Task prompt | Only a number is wanted: how many lines of the entries include the string "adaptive"?

Robot control records:
— begin —

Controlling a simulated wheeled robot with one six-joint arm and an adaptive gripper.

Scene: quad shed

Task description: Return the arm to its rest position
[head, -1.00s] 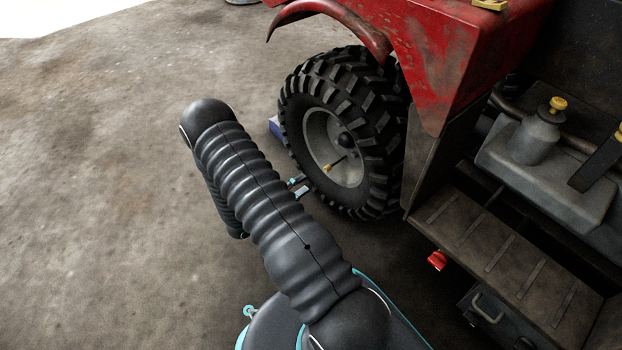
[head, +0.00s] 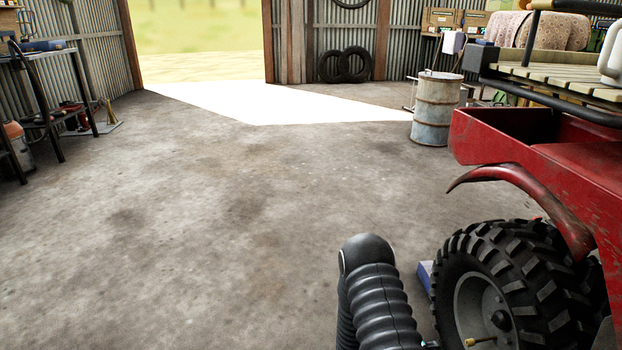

— end —
— begin —

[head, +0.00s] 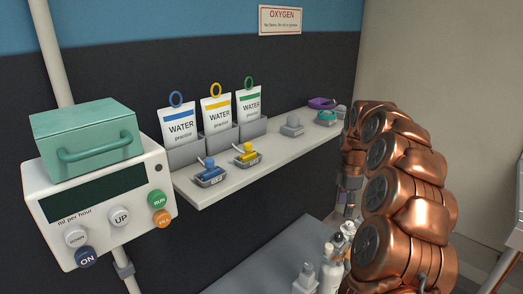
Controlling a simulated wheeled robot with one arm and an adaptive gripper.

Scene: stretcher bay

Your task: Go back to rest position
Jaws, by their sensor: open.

— end —

Answer for the task | 2